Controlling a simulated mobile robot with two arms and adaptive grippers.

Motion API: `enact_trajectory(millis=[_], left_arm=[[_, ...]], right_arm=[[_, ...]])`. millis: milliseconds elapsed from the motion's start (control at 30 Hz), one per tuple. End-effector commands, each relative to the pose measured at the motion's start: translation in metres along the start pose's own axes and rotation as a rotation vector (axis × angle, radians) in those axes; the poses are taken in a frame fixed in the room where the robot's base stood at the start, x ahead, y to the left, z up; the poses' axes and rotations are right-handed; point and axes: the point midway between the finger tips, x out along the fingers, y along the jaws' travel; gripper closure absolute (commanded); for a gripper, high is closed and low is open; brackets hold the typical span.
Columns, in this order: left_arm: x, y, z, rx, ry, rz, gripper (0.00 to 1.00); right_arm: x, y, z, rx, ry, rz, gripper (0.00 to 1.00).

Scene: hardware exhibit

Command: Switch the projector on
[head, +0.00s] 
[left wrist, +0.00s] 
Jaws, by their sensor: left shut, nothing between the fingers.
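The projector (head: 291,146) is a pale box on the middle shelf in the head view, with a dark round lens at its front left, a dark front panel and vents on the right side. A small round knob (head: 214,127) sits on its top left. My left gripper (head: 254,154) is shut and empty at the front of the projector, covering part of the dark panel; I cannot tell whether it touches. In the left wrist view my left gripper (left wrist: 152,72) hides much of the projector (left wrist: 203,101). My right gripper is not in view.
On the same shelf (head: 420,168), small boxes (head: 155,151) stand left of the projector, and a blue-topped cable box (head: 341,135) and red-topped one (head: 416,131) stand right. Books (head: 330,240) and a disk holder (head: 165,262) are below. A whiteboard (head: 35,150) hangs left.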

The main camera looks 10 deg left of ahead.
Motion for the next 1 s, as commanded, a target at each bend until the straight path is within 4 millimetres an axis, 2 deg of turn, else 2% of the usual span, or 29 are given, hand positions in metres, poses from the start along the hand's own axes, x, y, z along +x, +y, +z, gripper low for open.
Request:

———

Only the lines from the one bearing "Columns, in this" through the one bearing "[left wrist, +0.00s]" should be repeated, exactly as given.

■ **Exercise response**
Columns, in this order: left_arm: x, y, z, rx, ry, rz, gripper (0.00 to 1.00); right_arm: x, y, z, rx, ry, rz, gripper (0.00 to 1.00).

Scene: hardware exhibit

Command: Switch the projector on
[head, +0.00s] 
[left wrist, +0.00s] 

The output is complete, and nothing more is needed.